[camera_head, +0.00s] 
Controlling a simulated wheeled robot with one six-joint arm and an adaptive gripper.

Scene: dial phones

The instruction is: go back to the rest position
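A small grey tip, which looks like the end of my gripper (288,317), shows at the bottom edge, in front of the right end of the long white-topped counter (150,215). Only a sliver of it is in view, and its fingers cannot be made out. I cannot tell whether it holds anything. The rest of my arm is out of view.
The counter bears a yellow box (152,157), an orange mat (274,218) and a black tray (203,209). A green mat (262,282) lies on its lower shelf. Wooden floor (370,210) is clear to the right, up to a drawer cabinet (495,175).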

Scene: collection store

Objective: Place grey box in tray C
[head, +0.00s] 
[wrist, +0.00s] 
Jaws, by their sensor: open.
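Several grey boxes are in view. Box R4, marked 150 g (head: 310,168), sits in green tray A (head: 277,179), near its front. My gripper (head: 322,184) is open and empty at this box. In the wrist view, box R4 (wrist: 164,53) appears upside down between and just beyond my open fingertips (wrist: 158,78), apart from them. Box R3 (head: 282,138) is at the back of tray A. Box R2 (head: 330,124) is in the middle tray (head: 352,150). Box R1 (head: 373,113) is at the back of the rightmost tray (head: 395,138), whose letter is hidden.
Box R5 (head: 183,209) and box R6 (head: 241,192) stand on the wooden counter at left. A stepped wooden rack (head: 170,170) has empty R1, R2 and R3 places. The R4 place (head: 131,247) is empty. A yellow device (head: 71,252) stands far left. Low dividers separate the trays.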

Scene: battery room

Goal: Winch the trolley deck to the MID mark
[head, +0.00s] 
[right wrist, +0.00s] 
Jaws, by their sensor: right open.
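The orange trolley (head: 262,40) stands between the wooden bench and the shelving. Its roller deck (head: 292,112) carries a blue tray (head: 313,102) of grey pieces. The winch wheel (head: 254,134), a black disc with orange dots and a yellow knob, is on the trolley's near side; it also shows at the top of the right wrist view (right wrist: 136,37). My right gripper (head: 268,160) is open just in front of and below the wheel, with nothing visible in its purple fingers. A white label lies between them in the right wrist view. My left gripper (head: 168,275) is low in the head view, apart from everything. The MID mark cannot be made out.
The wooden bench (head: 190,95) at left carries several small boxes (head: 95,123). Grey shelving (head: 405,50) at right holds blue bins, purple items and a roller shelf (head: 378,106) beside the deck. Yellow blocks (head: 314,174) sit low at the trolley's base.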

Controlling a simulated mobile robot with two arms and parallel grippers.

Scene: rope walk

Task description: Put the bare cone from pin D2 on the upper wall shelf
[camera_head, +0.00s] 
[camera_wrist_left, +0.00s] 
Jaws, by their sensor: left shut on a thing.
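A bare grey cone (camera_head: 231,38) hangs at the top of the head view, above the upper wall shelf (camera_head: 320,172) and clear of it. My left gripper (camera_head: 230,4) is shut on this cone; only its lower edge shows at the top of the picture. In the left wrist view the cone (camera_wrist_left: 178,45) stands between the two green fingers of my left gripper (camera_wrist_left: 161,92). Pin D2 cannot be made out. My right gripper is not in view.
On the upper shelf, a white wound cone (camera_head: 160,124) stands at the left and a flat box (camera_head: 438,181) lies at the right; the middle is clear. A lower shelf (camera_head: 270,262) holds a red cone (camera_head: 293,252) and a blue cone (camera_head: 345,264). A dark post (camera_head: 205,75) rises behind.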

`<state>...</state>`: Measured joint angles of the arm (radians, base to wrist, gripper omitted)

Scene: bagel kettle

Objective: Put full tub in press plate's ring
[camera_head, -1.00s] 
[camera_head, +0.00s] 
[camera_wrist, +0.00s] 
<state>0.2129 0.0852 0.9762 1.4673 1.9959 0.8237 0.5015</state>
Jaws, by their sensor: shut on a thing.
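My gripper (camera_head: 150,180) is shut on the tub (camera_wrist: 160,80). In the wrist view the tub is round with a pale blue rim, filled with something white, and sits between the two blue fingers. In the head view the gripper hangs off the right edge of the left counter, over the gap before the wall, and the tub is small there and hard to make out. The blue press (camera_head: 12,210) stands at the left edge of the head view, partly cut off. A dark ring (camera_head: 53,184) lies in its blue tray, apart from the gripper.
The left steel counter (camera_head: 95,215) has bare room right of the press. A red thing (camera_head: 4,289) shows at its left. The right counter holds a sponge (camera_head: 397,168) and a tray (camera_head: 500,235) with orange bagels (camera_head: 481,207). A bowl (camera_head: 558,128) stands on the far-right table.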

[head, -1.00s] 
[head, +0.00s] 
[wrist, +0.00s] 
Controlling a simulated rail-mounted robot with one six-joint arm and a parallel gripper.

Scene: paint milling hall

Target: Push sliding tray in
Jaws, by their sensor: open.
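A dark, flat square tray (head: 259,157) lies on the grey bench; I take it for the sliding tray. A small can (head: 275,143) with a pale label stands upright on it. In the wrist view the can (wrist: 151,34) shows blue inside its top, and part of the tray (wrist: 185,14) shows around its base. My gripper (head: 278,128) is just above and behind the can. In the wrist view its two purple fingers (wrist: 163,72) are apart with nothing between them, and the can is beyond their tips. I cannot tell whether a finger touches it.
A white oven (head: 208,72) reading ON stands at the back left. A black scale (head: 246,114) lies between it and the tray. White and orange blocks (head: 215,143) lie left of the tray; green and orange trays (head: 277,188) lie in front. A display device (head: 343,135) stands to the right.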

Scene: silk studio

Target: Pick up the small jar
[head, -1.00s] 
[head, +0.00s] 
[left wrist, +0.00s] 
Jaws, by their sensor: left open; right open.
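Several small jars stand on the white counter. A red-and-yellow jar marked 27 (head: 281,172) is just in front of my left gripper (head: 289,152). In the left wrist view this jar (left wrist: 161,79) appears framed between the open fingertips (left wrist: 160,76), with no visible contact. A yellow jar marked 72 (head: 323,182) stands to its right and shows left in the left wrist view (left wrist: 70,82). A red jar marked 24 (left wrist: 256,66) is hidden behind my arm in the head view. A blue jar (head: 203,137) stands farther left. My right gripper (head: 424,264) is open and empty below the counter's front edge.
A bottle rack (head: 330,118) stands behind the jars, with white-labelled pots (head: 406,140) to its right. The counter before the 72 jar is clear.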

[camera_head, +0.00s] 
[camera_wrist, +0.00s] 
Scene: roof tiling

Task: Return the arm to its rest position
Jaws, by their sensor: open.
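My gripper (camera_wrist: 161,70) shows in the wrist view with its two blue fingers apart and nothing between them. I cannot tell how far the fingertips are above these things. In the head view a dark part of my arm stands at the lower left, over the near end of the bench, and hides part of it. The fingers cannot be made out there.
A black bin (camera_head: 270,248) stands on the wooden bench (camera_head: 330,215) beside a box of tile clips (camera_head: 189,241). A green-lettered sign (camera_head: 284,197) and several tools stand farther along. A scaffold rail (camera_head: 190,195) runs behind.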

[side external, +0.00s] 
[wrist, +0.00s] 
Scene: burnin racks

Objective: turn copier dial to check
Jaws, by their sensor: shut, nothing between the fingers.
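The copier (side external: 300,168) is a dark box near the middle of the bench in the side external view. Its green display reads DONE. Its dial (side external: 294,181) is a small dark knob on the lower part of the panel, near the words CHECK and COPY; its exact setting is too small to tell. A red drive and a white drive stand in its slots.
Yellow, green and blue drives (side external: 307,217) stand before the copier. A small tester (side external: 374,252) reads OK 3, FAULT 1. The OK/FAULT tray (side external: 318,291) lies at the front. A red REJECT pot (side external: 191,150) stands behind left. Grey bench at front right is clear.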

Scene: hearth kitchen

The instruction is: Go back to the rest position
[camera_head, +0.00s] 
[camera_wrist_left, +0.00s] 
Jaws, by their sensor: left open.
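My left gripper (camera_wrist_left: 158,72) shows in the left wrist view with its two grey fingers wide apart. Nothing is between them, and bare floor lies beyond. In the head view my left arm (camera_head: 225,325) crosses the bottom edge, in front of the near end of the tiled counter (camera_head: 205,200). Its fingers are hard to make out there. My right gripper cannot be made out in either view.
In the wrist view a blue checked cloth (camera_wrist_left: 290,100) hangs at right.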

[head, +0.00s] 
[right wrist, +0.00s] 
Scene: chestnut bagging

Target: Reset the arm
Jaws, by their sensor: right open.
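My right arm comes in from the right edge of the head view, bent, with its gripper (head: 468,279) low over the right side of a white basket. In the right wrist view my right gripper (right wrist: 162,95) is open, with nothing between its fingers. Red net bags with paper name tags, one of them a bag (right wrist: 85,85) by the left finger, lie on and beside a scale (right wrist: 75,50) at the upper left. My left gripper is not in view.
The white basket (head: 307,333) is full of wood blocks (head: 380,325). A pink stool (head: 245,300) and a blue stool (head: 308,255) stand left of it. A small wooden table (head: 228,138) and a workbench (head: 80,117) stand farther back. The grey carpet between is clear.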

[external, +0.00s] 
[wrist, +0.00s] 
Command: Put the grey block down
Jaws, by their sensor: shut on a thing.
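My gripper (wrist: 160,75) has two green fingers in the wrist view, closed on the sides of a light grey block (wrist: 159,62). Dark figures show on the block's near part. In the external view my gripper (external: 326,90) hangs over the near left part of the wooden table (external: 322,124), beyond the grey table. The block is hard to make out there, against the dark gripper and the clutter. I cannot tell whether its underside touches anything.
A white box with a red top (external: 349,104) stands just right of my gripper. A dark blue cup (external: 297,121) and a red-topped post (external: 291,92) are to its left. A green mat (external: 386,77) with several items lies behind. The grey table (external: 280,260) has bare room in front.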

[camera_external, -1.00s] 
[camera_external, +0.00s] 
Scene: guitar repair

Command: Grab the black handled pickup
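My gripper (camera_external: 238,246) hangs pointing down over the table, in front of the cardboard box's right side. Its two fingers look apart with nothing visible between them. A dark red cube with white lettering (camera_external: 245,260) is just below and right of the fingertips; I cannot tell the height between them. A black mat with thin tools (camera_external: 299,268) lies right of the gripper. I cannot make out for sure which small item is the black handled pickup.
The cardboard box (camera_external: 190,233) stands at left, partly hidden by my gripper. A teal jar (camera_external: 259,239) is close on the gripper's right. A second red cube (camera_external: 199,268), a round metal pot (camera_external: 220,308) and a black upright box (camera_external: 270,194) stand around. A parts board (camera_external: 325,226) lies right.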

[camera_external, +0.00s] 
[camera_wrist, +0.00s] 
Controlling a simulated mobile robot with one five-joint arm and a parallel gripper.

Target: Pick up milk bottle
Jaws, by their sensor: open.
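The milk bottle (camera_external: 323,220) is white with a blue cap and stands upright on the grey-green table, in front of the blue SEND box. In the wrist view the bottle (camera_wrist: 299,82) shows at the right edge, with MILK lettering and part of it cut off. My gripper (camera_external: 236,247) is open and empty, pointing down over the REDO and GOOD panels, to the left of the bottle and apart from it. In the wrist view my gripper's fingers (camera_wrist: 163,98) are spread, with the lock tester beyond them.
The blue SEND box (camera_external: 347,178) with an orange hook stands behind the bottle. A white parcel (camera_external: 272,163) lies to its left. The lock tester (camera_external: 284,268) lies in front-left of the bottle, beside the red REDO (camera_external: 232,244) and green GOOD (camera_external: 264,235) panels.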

----------

**Task to complete:**
Gather all lines from the records above in which "robot" appears.

**Completed task:**
Controlling a simulated wheeled robot with one six-joint arm and an adaptive gripper.
Controlling a simulated mobile robot with two arms and parallel grippers.
Controlling a simulated rail-mounted robot with one six-joint arm and a parallel gripper.
Controlling a simulated mobile robot with one five-joint arm and a parallel gripper.

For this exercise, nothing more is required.